2006 forecast: No guarantees on aluminum prices, supplies
Without a catastrophic event, the U.S. commercial construction industry and its participants should see healthy returns in 2006, with overall market growth averaging 4-to-6 percent. At Kawneer North America in Norcross, Ga., company executives see an upbeat economic outlook and have been working with managers of its international parent, Alcoa Inc. of Pittsburgh, to make sure that supplies will be sufficient to meet North American demand. Kawneer supplies aluminum curtain walls, skylights and doors, and storefront systems for commercial construction. Details regarding the forecast follow.
Supplies. Billet supply should improve in 2006 due to increased capacity in the Middle East and South America, offsetting some shortages that occurred in 2005. At the same time, should demand spike up more than forecasters predict, North American aluminum manufacturers, who do not have access to billet through a parent company, might not be able to meet their customers’ orders as easily because they don’t have access to international sources of aluminum billet.
Hurricane reconstruction will not place heavy demands on contractors who primarily focus on commercial buildings until late in 2006 and throughout 2007, because of the need to rebuild the Gulf region’s infrastructure first.

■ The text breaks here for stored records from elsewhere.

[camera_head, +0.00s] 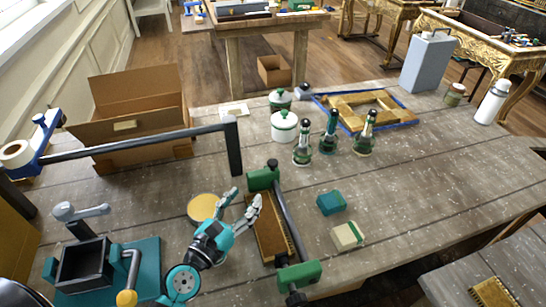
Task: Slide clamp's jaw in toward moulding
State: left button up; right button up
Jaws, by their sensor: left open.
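A clamp with two green jaws lies on the grey wooden bench in the head view. Its far jaw (262,178) is at the top, its near jaw (300,275) is nearer the front edge, and a dark bar (289,222) joins them. A brown moulding piece (268,236) with a gilt edge lies between the jaws, left of the bar. My left gripper (244,203) is open, with its fingers pointing up the picture just left of the moulding's far end. One finger overlaps the moulding's left edge in view; contact cannot be told. My right gripper is not in view.
A round yellow-topped tin (203,208) is close left of my gripper. A teal block (331,202) and a cream block (347,235) lie right of the clamp. Several green bottles (330,135) stand behind. A vise (83,268) is at lower left.

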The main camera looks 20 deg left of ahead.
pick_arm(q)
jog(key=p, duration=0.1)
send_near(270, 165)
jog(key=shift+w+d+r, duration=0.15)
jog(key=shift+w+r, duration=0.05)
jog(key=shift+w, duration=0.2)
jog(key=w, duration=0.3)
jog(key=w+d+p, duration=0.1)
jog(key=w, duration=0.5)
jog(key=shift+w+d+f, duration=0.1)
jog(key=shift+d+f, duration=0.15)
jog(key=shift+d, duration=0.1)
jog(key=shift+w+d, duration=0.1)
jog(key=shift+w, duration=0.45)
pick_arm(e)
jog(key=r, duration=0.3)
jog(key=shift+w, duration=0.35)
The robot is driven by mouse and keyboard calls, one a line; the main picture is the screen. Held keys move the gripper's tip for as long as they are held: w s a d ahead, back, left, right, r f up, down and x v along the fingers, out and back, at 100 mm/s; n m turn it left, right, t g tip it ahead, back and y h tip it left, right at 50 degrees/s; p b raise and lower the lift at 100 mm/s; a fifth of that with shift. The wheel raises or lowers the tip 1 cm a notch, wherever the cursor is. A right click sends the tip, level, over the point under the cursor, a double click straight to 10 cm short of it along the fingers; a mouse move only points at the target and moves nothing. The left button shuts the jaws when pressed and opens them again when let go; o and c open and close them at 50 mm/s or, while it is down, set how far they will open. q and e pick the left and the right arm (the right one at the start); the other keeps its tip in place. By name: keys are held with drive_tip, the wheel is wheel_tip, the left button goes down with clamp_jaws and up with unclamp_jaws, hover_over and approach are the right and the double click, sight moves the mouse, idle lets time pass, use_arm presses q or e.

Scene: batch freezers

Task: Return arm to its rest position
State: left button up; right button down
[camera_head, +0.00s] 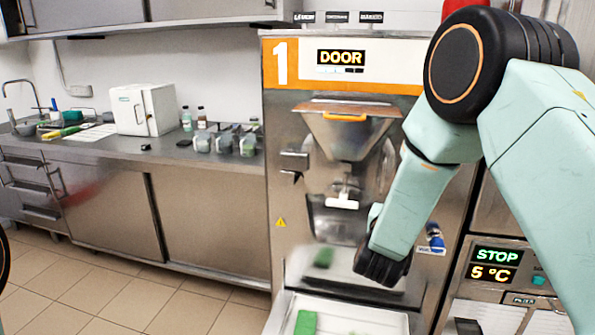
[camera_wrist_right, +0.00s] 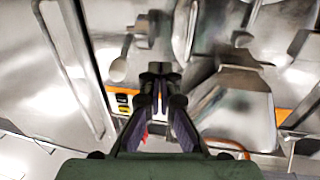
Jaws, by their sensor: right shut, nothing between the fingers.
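My right arm (camera_head: 440,140) crosses the right side of the head view, bent down in front of the batch freezer marked 1 (camera_head: 280,110). Its lower link ends in a dark wrist joint near the lower front of the freezer, and the fingers do not show there. In the right wrist view my right gripper (camera_wrist_right: 160,75) is shut and empty, its fingertips together in front of metal machine parts. I cannot tell whether it touches any of them. My left gripper is not in view.
The freezer has a steel hopper (camera_head: 345,130) and a display reading DOOR (camera_head: 341,57). A tray (camera_head: 355,306) with a green item (camera_head: 306,322) sits below. A second machine's panel (camera_head: 495,265) reads STOP, 5 °C. A counter (camera_head: 200,158) stands left, with clear floor before it.

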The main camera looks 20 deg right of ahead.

Prices. U.S. consumers of aluminum billet, curtain walls, storefronts, windows and skylight systems saw price hikes of 8-to-12 percent during 2005, mainly as a result of rising energy costs. As of late November, although Kawneer executives foresee energy prices moderating somewhat, pricing for aluminum billet has spiked over 6 cents per pound for December purchases. As a result, Kawneer executives will be monitoring billet prices closely and, if it appears that these increases will continue, will have to consider a price increase early in 2006. Meanwhile, aluminum manufacturers face price increases for health care, paint and other petroleum-based products that apply additional downward pressure on margins. To offset some of these rising costs, it will be important for company managers to improve operating efficiencies throughout their organizations.
Overseas competition. Aluminum manufacturers from China and other Asian countries have an increased presence in the United States and have begun warehousing standard stock products on both coasts. Their products create a downward pressure on prices at the low end of the supply chain where customers do not demand custom-tailored products or services.
Unitized and pre-assembled construction. The demand for highly engineered products at the other end of the value chain expands as contract glaziers and glass-shop owners seek even more services from aluminum manufacturers. In turn, they respond to the needs of North American architects planning and constructing more sophisticated facilities in congested urban areas. Kawneer salespeople see heightened demand for preassembled and pre-glazed products that improves quality and helps reduce overall installed costs.
As a result, Kawneer’s product-development team has focused on these products to meet these demands. The systems also are ideal for the renovation market that represents a strong opportunity for suppliers and contractors. This market continues to be significant and has proven to be much less vulnerable to cyclicity, making it a solid choice for pursuing projects in both up and down cycles of the construction economy.